[Stated exercise] From the line with "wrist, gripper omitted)" to the final line of the records, reproduce every line exactly and only those lines.

[Dataset content]
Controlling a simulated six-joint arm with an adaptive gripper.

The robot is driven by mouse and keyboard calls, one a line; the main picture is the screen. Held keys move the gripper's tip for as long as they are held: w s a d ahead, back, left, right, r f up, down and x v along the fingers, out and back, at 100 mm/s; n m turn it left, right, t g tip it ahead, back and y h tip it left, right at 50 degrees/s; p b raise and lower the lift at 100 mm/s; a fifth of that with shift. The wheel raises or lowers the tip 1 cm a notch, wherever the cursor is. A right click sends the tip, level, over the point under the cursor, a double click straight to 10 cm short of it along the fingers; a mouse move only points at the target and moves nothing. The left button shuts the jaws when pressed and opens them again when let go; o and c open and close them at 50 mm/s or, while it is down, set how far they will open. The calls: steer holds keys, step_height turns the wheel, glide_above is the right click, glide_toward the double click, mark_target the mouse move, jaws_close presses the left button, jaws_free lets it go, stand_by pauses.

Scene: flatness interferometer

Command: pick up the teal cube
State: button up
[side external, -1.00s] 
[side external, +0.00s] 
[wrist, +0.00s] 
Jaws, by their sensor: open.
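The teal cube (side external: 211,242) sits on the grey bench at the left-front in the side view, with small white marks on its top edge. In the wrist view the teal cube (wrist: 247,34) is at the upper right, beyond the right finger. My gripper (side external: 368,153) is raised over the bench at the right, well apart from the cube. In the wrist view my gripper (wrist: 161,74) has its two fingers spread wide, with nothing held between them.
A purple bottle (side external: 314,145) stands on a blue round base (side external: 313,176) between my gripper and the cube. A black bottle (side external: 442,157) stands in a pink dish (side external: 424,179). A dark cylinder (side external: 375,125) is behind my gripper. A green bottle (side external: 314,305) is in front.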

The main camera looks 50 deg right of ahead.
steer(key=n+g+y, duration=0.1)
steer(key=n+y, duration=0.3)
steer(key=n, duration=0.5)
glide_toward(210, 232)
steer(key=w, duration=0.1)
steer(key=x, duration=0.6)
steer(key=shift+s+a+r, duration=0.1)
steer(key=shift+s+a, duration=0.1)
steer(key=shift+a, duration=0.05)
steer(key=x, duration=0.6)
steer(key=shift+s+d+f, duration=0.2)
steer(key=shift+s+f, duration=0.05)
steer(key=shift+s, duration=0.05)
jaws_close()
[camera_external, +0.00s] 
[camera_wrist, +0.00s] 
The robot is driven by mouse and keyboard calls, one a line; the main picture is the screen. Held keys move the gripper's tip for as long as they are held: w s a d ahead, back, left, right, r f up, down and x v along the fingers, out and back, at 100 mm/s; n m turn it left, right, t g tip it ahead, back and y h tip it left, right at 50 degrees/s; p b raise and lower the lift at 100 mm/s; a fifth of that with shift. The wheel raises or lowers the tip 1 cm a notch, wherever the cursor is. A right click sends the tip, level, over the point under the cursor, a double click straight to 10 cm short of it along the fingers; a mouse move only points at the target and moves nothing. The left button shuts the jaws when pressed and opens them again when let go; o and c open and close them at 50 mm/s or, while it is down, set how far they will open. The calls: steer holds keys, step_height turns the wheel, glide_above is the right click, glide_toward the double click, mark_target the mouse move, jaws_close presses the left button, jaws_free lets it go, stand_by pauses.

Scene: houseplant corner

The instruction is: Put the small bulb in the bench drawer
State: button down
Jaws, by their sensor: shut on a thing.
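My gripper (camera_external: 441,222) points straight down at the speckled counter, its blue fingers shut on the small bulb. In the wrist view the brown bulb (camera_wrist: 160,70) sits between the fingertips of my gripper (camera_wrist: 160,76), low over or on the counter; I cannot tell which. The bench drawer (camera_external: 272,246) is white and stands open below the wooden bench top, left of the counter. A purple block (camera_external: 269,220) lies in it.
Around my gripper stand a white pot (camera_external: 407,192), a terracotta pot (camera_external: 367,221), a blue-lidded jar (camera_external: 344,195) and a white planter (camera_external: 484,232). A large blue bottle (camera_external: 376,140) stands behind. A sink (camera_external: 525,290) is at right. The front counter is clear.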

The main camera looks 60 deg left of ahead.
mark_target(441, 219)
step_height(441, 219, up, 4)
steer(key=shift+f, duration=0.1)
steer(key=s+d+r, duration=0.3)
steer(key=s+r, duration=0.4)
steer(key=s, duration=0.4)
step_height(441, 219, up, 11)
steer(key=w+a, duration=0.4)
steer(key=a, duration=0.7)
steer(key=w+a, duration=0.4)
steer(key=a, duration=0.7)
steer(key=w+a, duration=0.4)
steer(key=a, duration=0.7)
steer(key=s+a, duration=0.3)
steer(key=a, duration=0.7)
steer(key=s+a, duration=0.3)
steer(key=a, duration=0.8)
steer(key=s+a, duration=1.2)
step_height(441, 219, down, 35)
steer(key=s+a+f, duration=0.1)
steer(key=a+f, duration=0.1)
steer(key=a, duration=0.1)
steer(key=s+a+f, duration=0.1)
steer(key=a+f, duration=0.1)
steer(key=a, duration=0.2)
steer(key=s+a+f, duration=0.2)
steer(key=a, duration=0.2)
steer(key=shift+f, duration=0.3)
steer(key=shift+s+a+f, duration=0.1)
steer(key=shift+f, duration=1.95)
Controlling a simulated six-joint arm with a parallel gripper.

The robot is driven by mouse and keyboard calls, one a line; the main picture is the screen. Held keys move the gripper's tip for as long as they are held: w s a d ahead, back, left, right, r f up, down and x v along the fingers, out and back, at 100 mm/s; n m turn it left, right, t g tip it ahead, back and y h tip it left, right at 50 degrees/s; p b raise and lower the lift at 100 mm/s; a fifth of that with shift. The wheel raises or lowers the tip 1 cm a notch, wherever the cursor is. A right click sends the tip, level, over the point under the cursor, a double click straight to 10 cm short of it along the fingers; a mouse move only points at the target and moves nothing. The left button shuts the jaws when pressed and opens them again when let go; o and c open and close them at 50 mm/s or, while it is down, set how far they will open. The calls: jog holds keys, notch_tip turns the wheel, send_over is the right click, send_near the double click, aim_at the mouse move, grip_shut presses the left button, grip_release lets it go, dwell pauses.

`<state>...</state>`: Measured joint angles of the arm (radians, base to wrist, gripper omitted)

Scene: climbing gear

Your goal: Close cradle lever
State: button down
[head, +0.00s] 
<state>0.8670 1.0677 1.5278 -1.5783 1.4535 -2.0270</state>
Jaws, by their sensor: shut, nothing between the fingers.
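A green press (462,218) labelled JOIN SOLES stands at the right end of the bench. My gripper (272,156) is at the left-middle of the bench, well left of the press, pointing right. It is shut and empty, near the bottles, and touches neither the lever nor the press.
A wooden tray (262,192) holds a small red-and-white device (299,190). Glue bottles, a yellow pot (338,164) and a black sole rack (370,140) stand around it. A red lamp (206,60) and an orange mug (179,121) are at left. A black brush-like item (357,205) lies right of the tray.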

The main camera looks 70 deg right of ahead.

[Problem solution]
`<state>...</state>`: Measured joint angles of the arm (radians, base to wrist, gripper omitted)

Scene: climbing gear

Your goal: Close cradle lever
State: button down
[head, +0.00s] 
<state>0.8670 1.0677 1.5278 -1.5783 1.4535 -2.0270</state>
Jaws, by their sensor: shut, nothing between the fingers.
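A green press (462,218) labelled JOIN SOLES stands at the right end of the bench. My gripper (272,156) is at the left-middle of the bench, well left of the press, pointing right. It is shut and empty, near the bottles, and touches neither the lever nor the press.
A wooden tray (262,192) holds a small red-and-white device (299,190). Glue bottles, a yellow pot (338,164) and a black sole rack (370,140) stand around it. A red lamp (206,60) and an orange mug (179,121) are at left. A black brush-like item (357,205) lies right of the tray.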

The main camera looks 70 deg right of ahead.

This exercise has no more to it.